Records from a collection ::

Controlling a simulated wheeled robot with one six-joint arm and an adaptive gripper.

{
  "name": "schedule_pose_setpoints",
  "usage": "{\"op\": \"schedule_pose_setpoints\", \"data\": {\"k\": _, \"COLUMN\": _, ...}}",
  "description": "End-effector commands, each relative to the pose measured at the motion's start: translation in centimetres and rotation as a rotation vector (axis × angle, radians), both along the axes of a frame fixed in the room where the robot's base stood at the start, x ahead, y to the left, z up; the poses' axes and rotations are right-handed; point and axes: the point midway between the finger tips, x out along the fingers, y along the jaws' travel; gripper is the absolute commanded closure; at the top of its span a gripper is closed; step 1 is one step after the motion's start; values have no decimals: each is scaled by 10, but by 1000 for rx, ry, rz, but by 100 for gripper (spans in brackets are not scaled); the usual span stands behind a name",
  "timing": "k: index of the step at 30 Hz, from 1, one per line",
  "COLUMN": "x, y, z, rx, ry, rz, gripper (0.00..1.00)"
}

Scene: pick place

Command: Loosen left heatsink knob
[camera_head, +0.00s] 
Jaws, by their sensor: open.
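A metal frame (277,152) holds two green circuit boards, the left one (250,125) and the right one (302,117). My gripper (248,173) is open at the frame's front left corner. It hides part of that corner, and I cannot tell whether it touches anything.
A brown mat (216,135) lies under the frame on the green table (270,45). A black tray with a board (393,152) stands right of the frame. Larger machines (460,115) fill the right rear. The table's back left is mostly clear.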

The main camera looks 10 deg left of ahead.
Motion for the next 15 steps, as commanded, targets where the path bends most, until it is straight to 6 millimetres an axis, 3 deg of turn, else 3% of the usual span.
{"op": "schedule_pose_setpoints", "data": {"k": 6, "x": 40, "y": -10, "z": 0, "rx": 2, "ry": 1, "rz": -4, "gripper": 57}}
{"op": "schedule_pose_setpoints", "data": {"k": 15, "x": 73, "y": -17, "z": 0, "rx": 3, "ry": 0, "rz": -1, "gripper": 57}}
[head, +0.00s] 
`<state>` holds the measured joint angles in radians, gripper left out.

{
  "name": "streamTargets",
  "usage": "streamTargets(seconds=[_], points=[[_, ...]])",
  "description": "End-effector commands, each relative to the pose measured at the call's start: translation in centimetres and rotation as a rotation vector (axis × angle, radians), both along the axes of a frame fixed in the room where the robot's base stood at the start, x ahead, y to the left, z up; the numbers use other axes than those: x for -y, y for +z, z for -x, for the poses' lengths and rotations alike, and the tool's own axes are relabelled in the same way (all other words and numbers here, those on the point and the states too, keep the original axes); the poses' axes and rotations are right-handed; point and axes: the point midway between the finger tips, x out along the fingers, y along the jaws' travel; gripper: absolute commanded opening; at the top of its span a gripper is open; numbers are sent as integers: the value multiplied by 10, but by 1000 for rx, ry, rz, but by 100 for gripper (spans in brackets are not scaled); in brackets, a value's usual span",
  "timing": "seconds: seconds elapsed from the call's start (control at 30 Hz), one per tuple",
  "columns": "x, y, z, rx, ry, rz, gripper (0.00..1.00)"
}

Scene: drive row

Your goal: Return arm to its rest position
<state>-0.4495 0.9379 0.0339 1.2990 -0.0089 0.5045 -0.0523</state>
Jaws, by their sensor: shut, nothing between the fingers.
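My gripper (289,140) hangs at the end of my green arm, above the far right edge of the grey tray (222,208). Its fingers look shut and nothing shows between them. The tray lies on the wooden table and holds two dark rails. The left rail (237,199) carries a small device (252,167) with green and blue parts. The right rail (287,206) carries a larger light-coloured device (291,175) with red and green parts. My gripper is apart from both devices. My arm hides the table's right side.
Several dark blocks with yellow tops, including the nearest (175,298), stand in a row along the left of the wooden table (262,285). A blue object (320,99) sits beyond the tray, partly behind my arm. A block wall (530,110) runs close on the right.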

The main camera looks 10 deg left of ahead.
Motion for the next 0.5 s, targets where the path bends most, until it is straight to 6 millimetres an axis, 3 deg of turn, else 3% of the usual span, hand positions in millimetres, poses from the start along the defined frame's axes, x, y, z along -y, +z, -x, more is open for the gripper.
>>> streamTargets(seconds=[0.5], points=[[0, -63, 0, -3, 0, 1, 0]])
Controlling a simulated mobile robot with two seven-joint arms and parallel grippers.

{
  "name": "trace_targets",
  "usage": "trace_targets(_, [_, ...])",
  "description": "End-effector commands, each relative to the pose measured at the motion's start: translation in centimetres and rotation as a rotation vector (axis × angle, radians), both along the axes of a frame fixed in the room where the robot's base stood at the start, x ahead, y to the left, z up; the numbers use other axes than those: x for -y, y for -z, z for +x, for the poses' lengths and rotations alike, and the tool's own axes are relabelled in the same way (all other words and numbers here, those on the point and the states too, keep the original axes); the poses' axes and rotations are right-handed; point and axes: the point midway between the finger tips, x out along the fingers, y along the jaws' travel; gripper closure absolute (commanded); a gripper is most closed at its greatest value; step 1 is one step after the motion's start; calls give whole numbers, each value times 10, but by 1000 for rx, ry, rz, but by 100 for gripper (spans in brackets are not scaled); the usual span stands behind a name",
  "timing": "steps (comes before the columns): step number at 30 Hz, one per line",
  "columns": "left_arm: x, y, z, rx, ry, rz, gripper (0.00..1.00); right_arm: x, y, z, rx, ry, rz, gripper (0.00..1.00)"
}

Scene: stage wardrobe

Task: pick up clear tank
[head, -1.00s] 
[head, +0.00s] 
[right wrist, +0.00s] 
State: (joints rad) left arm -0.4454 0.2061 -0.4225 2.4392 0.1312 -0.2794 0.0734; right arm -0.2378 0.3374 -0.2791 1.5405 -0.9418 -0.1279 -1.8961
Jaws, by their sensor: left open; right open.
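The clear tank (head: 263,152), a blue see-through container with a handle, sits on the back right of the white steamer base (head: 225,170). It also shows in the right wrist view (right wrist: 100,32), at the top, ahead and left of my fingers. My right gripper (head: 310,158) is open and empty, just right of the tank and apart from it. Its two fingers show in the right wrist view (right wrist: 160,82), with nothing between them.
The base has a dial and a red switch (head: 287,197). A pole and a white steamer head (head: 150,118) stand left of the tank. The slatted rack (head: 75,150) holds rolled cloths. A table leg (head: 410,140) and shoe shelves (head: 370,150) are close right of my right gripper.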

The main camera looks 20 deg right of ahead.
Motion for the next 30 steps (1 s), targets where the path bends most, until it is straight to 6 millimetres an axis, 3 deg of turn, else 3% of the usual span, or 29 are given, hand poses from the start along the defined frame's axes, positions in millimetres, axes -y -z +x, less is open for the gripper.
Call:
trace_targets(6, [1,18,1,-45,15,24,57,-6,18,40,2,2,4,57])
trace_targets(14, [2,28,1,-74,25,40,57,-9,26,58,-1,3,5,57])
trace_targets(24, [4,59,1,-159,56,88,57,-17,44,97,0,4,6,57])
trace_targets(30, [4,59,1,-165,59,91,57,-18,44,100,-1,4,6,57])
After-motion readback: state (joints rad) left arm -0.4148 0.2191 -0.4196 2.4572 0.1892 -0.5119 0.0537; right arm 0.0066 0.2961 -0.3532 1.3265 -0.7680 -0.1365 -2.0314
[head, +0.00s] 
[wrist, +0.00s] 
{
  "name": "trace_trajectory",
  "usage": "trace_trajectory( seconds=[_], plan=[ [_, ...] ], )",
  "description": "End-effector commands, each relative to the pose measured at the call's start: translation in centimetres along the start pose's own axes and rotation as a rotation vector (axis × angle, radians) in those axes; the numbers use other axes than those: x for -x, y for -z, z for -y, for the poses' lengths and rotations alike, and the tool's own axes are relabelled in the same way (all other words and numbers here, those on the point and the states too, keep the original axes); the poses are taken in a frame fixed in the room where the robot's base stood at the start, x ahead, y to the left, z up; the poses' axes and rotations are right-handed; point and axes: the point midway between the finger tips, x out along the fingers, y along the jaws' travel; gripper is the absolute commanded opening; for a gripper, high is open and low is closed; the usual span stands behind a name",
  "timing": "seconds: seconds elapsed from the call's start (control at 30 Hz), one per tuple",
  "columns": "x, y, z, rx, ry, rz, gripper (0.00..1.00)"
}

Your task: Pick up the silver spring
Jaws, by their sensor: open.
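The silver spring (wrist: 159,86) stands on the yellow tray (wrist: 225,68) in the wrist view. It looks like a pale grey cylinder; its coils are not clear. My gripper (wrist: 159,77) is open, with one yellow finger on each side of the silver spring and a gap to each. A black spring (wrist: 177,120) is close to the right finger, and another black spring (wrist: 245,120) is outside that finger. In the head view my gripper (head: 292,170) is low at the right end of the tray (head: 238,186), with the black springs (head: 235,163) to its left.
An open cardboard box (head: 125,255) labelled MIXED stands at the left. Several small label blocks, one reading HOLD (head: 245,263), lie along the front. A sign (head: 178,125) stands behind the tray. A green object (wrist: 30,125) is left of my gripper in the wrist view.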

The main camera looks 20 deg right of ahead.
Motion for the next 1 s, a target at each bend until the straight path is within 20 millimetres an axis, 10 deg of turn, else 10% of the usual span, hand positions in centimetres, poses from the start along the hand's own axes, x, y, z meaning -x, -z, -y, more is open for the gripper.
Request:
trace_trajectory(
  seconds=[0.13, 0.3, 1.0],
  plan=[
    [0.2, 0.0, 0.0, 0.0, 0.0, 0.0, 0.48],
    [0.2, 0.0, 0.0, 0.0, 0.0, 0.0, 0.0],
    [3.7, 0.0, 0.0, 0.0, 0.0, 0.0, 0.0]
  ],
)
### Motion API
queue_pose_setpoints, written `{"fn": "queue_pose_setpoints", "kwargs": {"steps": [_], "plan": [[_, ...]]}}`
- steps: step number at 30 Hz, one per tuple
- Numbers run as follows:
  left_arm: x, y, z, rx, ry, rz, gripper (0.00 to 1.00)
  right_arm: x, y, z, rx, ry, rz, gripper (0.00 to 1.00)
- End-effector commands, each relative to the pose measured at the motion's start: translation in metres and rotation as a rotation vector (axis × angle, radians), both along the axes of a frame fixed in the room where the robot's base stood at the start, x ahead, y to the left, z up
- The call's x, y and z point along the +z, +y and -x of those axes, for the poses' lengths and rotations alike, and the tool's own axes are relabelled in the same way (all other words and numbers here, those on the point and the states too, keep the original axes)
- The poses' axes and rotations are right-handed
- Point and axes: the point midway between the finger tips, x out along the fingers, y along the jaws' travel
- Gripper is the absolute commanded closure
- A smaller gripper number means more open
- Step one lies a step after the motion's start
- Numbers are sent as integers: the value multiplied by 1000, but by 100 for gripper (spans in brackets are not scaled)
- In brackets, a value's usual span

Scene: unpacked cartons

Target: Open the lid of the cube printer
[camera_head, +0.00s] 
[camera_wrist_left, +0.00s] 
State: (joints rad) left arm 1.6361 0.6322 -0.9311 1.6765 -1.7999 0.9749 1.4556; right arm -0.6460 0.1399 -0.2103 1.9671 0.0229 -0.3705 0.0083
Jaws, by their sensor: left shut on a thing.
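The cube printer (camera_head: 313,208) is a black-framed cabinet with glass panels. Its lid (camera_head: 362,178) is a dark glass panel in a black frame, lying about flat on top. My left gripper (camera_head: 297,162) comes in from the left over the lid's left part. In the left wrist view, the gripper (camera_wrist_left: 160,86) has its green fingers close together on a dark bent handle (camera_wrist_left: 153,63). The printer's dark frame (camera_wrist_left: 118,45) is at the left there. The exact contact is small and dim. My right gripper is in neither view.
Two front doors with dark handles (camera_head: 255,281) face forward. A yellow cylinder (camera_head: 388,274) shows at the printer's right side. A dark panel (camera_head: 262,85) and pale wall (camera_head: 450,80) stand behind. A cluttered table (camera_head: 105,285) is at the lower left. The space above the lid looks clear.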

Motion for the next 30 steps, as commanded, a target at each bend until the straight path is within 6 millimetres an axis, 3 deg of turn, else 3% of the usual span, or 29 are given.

STATED GOAL ::
Above are the lines; repeat exactly the ones from the line containing "- A smaller gripper number means more open" down to the line containing "State: (joints rad) left arm 1.6361", both inclusive.

WRITTEN RESPONSE ::
- A smaller gripper number means more open
- Step one lies a step after the motion's start
- Numbers are sent as integers: the value multiplied by 1000, but by 100 for gripper (spans in brackets are not scaled)
- In brackets, a value's usual span

Scene: unpacked cartons

Target: Open the lid of the cube printer
[camera_head, +0.00s] 
[camera_wrist_left, +0.00s] 
State: (joints rad) left arm 1.6361 0.6322 -0.9311 1.6765 -1.7999 0.9749 1.4556; right arm -0.6460 0.1399 -0.2103 1.9671 0.0229 -0.3705 0.0083

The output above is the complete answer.